** BEGIN **
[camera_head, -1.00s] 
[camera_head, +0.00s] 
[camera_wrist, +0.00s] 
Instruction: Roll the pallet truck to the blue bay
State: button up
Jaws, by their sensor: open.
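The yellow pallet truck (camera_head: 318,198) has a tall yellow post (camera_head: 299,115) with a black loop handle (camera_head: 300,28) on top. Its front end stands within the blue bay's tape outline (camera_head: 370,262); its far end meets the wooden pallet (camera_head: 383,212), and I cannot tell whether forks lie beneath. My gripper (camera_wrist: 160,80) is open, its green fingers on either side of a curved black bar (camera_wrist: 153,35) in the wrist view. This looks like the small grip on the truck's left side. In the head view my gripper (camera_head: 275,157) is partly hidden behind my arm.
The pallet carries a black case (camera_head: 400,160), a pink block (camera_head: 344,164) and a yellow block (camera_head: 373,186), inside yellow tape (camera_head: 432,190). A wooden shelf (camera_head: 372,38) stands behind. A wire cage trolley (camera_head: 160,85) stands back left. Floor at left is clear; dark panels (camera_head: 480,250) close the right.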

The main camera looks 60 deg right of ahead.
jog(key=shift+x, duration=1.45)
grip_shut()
** END **
• Exercise details: Each line of the listing should be echoed back exactly.

• Task output:
[camera_head, -1.00s] 
[camera_head, +0.00s] 
[camera_wrist, +0.00s] 
Instruction: Roll the pallet truck to the blue bay
State: button up
Jaws, by their sensor: open.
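The yellow pallet truck (camera_head: 318,198) has a tall yellow post (camera_head: 299,115) with a black loop handle (camera_head: 300,28) on top. Its front end stands within the blue bay's tape outline (camera_head: 370,262); its far end meets the wooden pallet (camera_head: 383,212), and I cannot tell whether forks lie beneath. My gripper (camera_wrist: 160,80) is open, its green fingers on either side of a curved black bar (camera_wrist: 153,35) in the wrist view. This looks like the small grip on the truck's left side. In the head view my gripper (camera_head: 275,157) is partly hidden behind my arm.
The pallet carries a black case (camera_head: 400,160), a pink block (camera_head: 344,164) and a yellow block (camera_head: 373,186), inside yellow tape (camera_head: 432,190). A wooden shelf (camera_head: 372,38) stands behind. A wire cage trolley (camera_head: 160,85) stands back left. Floor at left is clear; dark panels (camera_head: 480,250) close the right.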

The main camera looks 60 deg right of ahead.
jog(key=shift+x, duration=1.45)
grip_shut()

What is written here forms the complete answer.